--- Start ---

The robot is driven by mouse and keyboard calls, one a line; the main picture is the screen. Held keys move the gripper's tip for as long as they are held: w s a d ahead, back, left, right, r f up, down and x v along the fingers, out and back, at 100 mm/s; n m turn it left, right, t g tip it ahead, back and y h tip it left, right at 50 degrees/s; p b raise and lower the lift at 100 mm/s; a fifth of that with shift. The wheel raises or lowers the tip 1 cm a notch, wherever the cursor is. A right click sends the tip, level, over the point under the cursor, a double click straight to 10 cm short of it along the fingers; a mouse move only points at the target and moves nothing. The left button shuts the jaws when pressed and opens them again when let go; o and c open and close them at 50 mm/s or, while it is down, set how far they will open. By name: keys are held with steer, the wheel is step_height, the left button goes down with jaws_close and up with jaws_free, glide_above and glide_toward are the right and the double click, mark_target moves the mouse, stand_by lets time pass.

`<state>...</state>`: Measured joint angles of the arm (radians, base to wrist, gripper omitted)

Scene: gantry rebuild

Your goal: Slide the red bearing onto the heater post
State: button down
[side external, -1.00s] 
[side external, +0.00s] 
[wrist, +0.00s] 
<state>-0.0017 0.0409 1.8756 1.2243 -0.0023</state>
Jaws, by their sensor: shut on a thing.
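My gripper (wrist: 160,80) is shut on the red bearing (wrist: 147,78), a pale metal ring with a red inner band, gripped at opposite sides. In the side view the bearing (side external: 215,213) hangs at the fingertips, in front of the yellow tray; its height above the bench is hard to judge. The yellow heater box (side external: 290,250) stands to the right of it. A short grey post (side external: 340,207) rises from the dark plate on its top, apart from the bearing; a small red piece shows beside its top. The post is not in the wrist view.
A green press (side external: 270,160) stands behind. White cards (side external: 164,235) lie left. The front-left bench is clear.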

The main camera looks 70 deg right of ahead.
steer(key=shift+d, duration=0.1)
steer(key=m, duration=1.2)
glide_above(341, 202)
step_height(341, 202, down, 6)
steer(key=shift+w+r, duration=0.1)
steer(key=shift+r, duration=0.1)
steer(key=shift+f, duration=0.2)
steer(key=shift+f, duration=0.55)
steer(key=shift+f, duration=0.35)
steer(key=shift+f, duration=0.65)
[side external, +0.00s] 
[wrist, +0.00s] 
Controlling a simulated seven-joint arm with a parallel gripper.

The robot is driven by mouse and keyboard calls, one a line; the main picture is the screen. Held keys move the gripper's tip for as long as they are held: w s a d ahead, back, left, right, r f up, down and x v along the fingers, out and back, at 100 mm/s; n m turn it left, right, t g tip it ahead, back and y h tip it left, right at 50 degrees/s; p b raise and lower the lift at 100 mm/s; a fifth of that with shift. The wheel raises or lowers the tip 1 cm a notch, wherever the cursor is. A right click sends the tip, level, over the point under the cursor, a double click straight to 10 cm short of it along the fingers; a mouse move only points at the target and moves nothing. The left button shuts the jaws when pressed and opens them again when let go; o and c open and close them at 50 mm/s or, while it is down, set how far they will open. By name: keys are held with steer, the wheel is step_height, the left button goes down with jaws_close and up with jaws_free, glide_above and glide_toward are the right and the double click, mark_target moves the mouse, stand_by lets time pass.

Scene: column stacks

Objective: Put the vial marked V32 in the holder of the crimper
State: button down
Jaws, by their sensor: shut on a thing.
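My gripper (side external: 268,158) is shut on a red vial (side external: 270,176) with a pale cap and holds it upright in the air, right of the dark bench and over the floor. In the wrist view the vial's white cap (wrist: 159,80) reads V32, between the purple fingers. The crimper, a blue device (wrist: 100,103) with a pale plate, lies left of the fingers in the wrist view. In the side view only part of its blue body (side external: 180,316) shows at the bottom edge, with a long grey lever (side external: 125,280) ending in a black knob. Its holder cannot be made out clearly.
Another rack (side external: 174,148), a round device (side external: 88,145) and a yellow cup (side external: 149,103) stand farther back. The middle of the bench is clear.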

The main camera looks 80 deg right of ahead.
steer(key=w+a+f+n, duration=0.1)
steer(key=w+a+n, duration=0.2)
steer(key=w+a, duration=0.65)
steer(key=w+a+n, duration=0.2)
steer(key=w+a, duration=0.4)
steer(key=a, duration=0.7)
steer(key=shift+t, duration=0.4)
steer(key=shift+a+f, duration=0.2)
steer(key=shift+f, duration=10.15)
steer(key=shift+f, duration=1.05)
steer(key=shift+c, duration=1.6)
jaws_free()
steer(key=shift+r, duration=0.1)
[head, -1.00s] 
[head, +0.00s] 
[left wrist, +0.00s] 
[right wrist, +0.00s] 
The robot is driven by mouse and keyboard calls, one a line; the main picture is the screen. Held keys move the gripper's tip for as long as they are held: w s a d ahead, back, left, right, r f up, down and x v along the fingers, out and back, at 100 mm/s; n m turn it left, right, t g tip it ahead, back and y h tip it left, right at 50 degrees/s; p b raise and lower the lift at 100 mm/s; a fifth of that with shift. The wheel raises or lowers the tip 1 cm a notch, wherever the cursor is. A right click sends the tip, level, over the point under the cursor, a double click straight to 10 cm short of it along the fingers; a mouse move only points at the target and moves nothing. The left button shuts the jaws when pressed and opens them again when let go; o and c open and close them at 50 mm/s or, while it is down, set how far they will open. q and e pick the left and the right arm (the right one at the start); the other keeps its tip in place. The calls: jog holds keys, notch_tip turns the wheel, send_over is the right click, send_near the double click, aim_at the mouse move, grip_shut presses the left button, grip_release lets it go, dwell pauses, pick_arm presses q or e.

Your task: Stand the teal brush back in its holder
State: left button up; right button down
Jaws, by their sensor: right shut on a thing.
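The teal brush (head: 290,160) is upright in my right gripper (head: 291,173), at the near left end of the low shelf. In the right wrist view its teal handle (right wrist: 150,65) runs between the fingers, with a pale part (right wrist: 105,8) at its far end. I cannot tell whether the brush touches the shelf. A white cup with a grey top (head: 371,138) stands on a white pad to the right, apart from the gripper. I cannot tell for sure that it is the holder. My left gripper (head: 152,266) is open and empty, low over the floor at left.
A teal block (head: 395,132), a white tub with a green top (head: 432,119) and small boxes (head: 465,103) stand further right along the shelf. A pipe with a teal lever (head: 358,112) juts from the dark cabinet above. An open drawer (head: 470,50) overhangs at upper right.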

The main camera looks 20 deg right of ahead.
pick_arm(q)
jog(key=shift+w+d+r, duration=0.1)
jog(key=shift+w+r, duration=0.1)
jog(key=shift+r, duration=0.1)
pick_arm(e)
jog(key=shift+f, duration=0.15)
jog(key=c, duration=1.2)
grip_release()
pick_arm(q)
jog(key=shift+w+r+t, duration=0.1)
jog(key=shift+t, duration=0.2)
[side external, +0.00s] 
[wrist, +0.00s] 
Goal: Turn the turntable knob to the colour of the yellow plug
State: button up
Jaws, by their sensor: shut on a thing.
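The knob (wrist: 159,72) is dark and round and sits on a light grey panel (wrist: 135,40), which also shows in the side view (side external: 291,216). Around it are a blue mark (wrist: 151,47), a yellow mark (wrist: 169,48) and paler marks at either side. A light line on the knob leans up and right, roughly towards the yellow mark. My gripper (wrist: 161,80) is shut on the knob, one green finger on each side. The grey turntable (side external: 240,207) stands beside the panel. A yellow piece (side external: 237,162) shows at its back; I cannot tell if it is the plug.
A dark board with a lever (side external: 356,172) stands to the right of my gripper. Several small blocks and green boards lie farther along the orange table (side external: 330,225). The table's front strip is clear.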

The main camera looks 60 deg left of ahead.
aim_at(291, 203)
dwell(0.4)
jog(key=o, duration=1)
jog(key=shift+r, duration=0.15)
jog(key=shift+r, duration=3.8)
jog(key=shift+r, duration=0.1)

--- End ---

WHAT YOU HAVE TO DO: Each entry above needs to be retyped exactly.

EXPECTED ANSWER:
The robot is driven by mouse and keyboard calls, one a line; the main picture is the screen. Held keys move the gripper's tip for as long as they are held: w s a d ahead, back, left, right, r f up, down and x v along the fingers, out and back, at 100 mm/s; n m turn it left, right, t g tip it ahead, back and y h tip it left, right at 50 degrees/s; p b raise and lower the lift at 100 mm/s; a fifth of that with shift. The wheel raises or lowers the tip 1 cm a notch, wherever the cursor is. A right click sends the tip, level, over the point under the cursor, a double click straight to 10 cm short of it along the fingers; a mouse move only points at the target and moves nothing. The left button shuts the jaws when pressed and opens them again when let go; o and c open and close them at 50 mm/s or, while it is down, set how far they will open. By name: keys are held with steer, the wheel is step_height, the left button goes down with jaws_close and up with jaws_free, glide_above and glide_toward are the right and the double click, mark_target moves the mouse, stand_by lets time pass.

`<state>...</state>`: Measured joint angles of the arm (radians, base to wrist, gripper omitted)

Scene: gantry rebuild

Your goal: Slide the red bearing onto the heater post
State: button down
[side external, -1.00s] 
[side external, +0.00s] 
[wrist, +0.00s] 
<state>-0.0017 0.0409 1.8756 1.2243 -0.0023</state>
Jaws, by their sensor: shut on a thing.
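My gripper (wrist: 160,80) is shut on the red bearing (wrist: 147,78), a pale metal ring with a red inner band, gripped at opposite sides. In the side view the bearing (side external: 215,213) hangs at the fingertips, in front of the yellow tray; its height above the bench is hard to judge. The yellow heater box (side external: 290,250) stands to the right of it. A short grey post (side external: 340,207) rises from the dark plate on its top, apart from the bearing; a small red piece shows beside its top. The post is not in the wrist view.
A green press (side external: 270,160) stands behind. White cards (side external: 164,235) lie left. The front-left bench is clear.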

The main camera looks 70 deg right of ahead.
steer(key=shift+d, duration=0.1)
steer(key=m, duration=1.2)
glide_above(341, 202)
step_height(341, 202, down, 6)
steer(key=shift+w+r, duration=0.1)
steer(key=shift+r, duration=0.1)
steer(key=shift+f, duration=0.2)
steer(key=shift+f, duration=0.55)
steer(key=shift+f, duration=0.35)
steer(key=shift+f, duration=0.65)
[side external, +0.00s] 
[wrist, +0.00s] 
Controlling a simulated seven-joint arm with a parallel gripper.

The robot is driven by mouse and keyboard calls, one a line; the main picture is the screen. Held keys move the gripper's tip for as long as they are held: w s a d ahead, back, left, right, r f up, down and x v along the fingers, out and back, at 100 mm/s; n m turn it left, right, t g tip it ahead, back and y h tip it left, right at 50 degrees/s; p b raise and lower the lift at 100 mm/s; a fifth of that with shift. The wheel raises or lowers the tip 1 cm a notch, wherever the cursor is. A right click sends the tip, level, over the point under the cursor, a double click straight to 10 cm short of it along the fingers; a mouse move only points at the target and moves nothing. The left button shuts the jaws when pressed and opens them again when let go; o and c open and close them at 50 mm/s or, while it is down, set how far they will open. By name: keys are held with steer, the wheel is step_height, the left button goes down with jaws_close and up with jaws_free, glide_above and glide_toward are the right and the double click, mark_target moves the mouse, stand_by lets time pass.

Scene: column stacks

Objective: Put the vial marked V32 in the holder of the crimper
State: button down
Jaws, by their sensor: shut on a thing.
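My gripper (side external: 268,158) is shut on a red vial (side external: 270,176) with a pale cap and holds it upright in the air, right of the dark bench and over the floor. In the wrist view the vial's white cap (wrist: 159,80) reads V32, between the purple fingers. The crimper, a blue device (wrist: 100,103) with a pale plate, lies left of the fingers in the wrist view. In the side view only part of its blue body (side external: 180,316) shows at the bottom edge, with a long grey lever (side external: 125,280) ending in a black knob. Its holder cannot be made out clearly.
Another rack (side external: 174,148), a round device (side external: 88,145) and a yellow cup (side external: 149,103) stand farther back. The middle of the bench is clear.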

The main camera looks 80 deg right of ahead.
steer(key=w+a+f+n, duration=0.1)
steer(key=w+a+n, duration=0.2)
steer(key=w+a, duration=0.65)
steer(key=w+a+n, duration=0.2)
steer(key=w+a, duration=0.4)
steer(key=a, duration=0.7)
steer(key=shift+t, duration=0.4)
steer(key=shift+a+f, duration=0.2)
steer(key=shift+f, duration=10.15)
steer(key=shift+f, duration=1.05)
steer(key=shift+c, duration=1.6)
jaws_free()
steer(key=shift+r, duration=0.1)
[head, -1.00s] 
[head, +0.00s] 
[left wrist, +0.00s] 
[right wrist, +0.00s] 
The robot is driven by mouse and keyboard calls, one a line; the main picture is the screen. Held keys move the gripper's tip for as long as they are held: w s a d ahead, back, left, right, r f up, down and x v along the fingers, out and back, at 100 mm/s; n m turn it left, right, t g tip it ahead, back and y h tip it left, right at 50 degrees/s; p b raise and lower the lift at 100 mm/s; a fifth of that with shift. The wheel raises or lowers the tip 1 cm a notch, wherever the cursor is. A right click sends the tip, level, over the point under the cursor, a double click straight to 10 cm short of it along the fingers; a mouse move only points at the target and moves nothing. The left button shuts the jaws when pressed and opens them again when let go; o and c open and close them at 50 mm/s or, while it is down, set how far they will open. q and e pick the left and the right arm (the right one at the start); the other keeps its tip in place. The calls: jog holds keys, notch_tip turns the wheel, send_over is the right click, send_near the double click, aim_at the mouse move, grip_shut presses the left button, grip_release lets it go, dwell pauses, pick_arm presses q or e.

Your task: Stand the teal brush back in its holder
State: left button up; right button down
Jaws, by their sensor: right shut on a thing.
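The teal brush (head: 290,160) is upright in my right gripper (head: 291,173), at the near left end of the low shelf. In the right wrist view its teal handle (right wrist: 150,65) runs between the fingers, with a pale part (right wrist: 105,8) at its far end. I cannot tell whether the brush touches the shelf. A white cup with a grey top (head: 371,138) stands on a white pad to the right, apart from the gripper. I cannot tell for sure that it is the holder. My left gripper (head: 152,266) is open and empty, low over the floor at left.
A teal block (head: 395,132), a white tub with a green top (head: 432,119) and small boxes (head: 465,103) stand further right along the shelf. A pipe with a teal lever (head: 358,112) juts from the dark cabinet above. An open drawer (head: 470,50) overhangs at upper right.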

The main camera looks 20 deg right of ahead.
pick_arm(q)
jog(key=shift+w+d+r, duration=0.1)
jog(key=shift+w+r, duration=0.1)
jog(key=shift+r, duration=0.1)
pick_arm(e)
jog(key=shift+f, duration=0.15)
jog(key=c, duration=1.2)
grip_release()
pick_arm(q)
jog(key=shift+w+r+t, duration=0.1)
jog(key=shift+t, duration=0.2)
[side external, +0.00s] 
[wrist, +0.00s] 
Goal: Turn the turntable knob to the colour of the yellow plug
State: button up
Jaws, by their sensor: shut on a thing.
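The knob (wrist: 159,72) is dark and round and sits on a light grey panel (wrist: 135,40), which also shows in the side view (side external: 291,216). Around it are a blue mark (wrist: 151,47), a yellow mark (wrist: 169,48) and paler marks at either side. A light line on the knob leans up and right, roughly towards the yellow mark. My gripper (wrist: 161,80) is shut on the knob, one green finger on each side. The grey turntable (side external: 240,207) stands beside the panel. A yellow piece (side external: 237,162) shows at its back; I cannot tell if it is the plug.
A dark board with a lever (side external: 356,172) stands to the right of my gripper. Several small blocks and green boards lie farther along the orange table (side external: 330,225). The table's front strip is clear.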

The main camera looks 60 deg left of ahead.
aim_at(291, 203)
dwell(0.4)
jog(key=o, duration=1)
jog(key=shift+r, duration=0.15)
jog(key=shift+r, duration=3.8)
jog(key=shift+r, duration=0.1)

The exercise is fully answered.